Part of a data file:

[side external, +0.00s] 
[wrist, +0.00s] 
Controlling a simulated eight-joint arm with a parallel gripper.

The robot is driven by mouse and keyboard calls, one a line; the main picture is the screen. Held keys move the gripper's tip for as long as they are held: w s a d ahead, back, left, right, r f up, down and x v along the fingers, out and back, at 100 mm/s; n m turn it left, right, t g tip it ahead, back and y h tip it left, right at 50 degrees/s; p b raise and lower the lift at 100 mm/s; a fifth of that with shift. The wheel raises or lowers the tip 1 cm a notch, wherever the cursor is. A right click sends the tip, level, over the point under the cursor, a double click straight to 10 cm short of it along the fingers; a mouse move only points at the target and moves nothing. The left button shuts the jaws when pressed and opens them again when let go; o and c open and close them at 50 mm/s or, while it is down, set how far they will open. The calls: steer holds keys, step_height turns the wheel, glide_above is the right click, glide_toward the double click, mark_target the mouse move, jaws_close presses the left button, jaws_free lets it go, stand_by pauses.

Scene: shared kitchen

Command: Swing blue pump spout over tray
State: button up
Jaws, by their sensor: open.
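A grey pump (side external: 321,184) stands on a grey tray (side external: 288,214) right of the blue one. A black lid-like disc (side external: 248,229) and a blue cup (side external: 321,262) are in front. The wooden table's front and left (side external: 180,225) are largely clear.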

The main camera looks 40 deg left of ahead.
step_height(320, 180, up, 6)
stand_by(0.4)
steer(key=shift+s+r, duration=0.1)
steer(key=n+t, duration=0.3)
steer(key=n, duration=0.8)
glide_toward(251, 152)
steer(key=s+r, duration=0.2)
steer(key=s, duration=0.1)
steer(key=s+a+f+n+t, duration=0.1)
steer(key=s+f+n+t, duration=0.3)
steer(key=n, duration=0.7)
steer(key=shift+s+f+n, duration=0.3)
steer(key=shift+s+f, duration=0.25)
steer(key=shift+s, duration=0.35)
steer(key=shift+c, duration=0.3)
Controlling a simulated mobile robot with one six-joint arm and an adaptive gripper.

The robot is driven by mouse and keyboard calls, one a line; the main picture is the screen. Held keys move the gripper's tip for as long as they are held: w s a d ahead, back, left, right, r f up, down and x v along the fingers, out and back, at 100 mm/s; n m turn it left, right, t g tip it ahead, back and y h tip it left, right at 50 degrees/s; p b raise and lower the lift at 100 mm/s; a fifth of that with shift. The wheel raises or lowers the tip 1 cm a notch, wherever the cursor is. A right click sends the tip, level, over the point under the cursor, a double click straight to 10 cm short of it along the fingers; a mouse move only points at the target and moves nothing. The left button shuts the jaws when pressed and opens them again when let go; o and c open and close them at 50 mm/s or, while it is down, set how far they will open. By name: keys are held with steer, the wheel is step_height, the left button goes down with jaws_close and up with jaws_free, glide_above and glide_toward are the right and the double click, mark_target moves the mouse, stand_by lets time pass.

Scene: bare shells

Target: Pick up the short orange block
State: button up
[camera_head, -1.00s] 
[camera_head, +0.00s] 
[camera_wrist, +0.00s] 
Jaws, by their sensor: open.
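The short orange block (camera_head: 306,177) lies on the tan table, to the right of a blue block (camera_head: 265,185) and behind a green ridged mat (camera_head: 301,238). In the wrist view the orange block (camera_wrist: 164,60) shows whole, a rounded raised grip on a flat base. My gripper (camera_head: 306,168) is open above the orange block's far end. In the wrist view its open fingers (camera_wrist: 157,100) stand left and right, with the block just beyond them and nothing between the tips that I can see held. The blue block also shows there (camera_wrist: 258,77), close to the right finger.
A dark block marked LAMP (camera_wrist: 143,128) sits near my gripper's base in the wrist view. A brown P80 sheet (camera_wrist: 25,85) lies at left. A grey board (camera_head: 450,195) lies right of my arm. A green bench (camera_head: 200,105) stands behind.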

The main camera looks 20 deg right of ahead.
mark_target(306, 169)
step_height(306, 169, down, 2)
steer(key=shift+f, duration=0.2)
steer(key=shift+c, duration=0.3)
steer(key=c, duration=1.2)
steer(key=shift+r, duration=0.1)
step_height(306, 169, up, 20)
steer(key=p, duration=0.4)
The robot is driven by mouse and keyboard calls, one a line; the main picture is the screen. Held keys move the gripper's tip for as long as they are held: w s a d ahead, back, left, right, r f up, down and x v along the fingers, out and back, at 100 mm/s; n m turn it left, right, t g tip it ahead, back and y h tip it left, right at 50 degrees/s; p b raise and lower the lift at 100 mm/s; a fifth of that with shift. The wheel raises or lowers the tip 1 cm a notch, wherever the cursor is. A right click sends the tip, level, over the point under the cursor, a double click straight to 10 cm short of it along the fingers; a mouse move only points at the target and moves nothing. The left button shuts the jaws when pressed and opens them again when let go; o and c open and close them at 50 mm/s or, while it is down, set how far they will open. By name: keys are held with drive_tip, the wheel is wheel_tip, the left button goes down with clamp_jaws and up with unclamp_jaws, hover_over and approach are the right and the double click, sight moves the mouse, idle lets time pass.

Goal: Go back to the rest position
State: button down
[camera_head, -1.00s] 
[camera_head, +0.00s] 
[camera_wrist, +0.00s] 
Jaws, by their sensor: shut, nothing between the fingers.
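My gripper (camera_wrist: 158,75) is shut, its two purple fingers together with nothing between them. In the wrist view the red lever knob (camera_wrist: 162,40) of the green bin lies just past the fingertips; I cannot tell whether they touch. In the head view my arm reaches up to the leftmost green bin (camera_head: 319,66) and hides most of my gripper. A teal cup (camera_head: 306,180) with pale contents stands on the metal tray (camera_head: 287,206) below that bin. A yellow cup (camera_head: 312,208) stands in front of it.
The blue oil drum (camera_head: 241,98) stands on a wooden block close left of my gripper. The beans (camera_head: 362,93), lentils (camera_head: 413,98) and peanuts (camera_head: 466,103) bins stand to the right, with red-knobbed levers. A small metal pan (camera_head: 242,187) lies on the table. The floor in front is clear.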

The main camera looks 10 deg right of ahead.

» WHAT THIS TASK INVOLVES:
Please output every record, keeping each line exact.

» SOLUTION BELOW:
[side external, +0.00s] 
[wrist, +0.00s] 
Controlling a simulated eight-joint arm with a parallel gripper.

The robot is driven by mouse and keyboard calls, one a line; the main picture is the screen. Held keys move the gripper's tip for as long as they are held: w s a d ahead, back, left, right, r f up, down and x v along the fingers, out and back, at 100 mm/s; n m turn it left, right, t g tip it ahead, back and y h tip it left, right at 50 degrees/s; p b raise and lower the lift at 100 mm/s; a fifth of that with shift. The wheel raises or lowers the tip 1 cm a notch, wherever the cursor is. A right click sends the tip, level, over the point under the cursor, a double click straight to 10 cm short of it along the fingers; a mouse move only points at the target and moves nothing. The left button shuts the jaws when pressed and opens them again when let go; o and c open and close them at 50 mm/s or, while it is down, set how far they will open. The calls: steer holds keys, step_height turns the wheel, glide_above is the right click, glide_toward the double click, mark_target the mouse move, jaws_close presses the left button, jaws_free lets it go, stand_by pauses.

Scene: shared kitchen

Command: Swing blue pump spout over tray
State: button up
Jaws, by their sensor: open.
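A grey pump (side external: 321,184) stands on a grey tray (side external: 288,214) right of the blue one. A black lid-like disc (side external: 248,229) and a blue cup (side external: 321,262) are in front. The wooden table's front and left (side external: 180,225) are largely clear.

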The main camera looks 40 deg left of ahead.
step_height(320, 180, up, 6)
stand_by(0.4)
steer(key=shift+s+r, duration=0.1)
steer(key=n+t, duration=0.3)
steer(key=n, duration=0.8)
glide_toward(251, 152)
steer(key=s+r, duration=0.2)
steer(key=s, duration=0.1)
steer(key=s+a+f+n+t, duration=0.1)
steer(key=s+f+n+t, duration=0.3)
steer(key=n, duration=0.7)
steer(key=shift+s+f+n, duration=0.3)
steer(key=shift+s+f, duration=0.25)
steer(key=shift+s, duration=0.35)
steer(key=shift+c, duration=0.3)
Controlling a simulated mobile robot with one six-joint arm and an adaptive gripper.

The robot is driven by mouse and keyboard calls, one a line; the main picture is the screen. Held keys move the gripper's tip for as long as they are held: w s a d ahead, back, left, right, r f up, down and x v along the fingers, out and back, at 100 mm/s; n m turn it left, right, t g tip it ahead, back and y h tip it left, right at 50 degrees/s; p b raise and lower the lift at 100 mm/s; a fifth of that with shift. The wheel raises or lowers the tip 1 cm a notch, wherever the cursor is. A right click sends the tip, level, over the point under the cursor, a double click straight to 10 cm short of it along the fingers; a mouse move only points at the target and moves nothing. The left button shuts the jaws when pressed and opens them again when let go; o and c open and close them at 50 mm/s or, while it is down, set how far they will open. By name: keys are held with steer, the wheel is step_height, the left button goes down with jaws_close and up with jaws_free, glide_above and glide_toward are the right and the double click, mark_target moves the mouse, stand_by lets time pass.

Scene: bare shells

Target: Pick up the short orange block
State: button up
[camera_head, -1.00s] 
[camera_head, +0.00s] 
[camera_wrist, +0.00s] 
Jaws, by their sensor: open.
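The short orange block (camera_head: 306,177) lies on the tan table, to the right of a blue block (camera_head: 265,185) and behind a green ridged mat (camera_head: 301,238). In the wrist view the orange block (camera_wrist: 164,60) shows whole, a rounded raised grip on a flat base. My gripper (camera_head: 306,168) is open above the orange block's far end. In the wrist view its open fingers (camera_wrist: 157,100) stand left and right, with the block just beyond them and nothing between the tips that I can see held. The blue block also shows there (camera_wrist: 258,77), close to the right finger.
A dark block marked LAMP (camera_wrist: 143,128) sits near my gripper's base in the wrist view. A brown P80 sheet (camera_wrist: 25,85) lies at left. A grey board (camera_head: 450,195) lies right of my arm. A green bench (camera_head: 200,105) stands behind.

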The main camera looks 20 deg right of ahead.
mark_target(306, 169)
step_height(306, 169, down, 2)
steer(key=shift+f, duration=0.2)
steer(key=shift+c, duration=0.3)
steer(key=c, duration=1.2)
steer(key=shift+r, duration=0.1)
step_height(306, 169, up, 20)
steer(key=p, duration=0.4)
The robot is driven by mouse and keyboard calls, one a line; the main picture is the screen. Held keys move the gripper's tip for as long as they are held: w s a d ahead, back, left, right, r f up, down and x v along the fingers, out and back, at 100 mm/s; n m turn it left, right, t g tip it ahead, back and y h tip it left, right at 50 degrees/s; p b raise and lower the lift at 100 mm/s; a fifth of that with shift. The wheel raises or lowers the tip 1 cm a notch, wherever the cursor is. A right click sends the tip, level, over the point under the cursor, a double click straight to 10 cm short of it along the fingers; a mouse move only points at the target and moves nothing. The left button shuts the jaws when pressed and opens them again when let go; o and c open and close them at 50 mm/s or, while it is down, set how far they will open. By name: keys are held with drive_tip, the wheel is wheel_tip, the left button goes down with clamp_jaws and up with unclamp_jaws, hover_over and approach are the right and the double click, sight moves the mouse, idle lets time pass.

Goal: Go back to the rest position
State: button down
[camera_head, -1.00s] 
[camera_head, +0.00s] 
[camera_wrist, +0.00s] 
Jaws, by their sensor: shut, nothing between the fingers.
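My gripper (camera_wrist: 158,75) is shut, its two purple fingers together with nothing between them. In the wrist view the red lever knob (camera_wrist: 162,40) of the green bin lies just past the fingertips; I cannot tell whether they touch. In the head view my arm reaches up to the leftmost green bin (camera_head: 319,66) and hides most of my gripper. A teal cup (camera_head: 306,180) with pale contents stands on the metal tray (camera_head: 287,206) below that bin. A yellow cup (camera_head: 312,208) stands in front of it.
The blue oil drum (camera_head: 241,98) stands on a wooden block close left of my gripper. The beans (camera_head: 362,93), lentils (camera_head: 413,98) and peanuts (camera_head: 466,103) bins stand to the right, with red-knobbed levers. A small metal pan (camera_head: 242,187) lies on the table. The floor in front is clear.

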The main camera looks 10 deg right of ahead.

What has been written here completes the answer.